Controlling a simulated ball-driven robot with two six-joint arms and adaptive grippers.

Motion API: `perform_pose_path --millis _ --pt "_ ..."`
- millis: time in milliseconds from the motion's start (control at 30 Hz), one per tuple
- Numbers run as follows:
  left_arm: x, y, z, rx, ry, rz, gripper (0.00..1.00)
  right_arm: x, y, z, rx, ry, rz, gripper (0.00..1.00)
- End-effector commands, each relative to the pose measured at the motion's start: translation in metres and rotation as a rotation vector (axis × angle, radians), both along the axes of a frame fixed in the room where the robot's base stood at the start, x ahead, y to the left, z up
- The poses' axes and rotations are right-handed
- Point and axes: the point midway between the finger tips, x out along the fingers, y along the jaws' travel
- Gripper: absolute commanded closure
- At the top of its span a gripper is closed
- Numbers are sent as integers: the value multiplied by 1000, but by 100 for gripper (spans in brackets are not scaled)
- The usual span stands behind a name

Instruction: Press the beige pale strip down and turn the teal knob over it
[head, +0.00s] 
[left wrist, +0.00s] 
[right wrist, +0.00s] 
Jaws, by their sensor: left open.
----
PROBLEM: Within the listing above, copy each line that has the string "start".

TASK SOLUTION:
- millis: time in milliseconds from the motion's start (control at 30 Hz), one per tuple
- End-effector commands, each relative to the pose measured at the motion's start: translation in metres and rotation as a rotation vector (axis × angle, radians), both along the axes of a frame fixed in the room where the robot's base stood at the start, x ahead, y to the left, z up

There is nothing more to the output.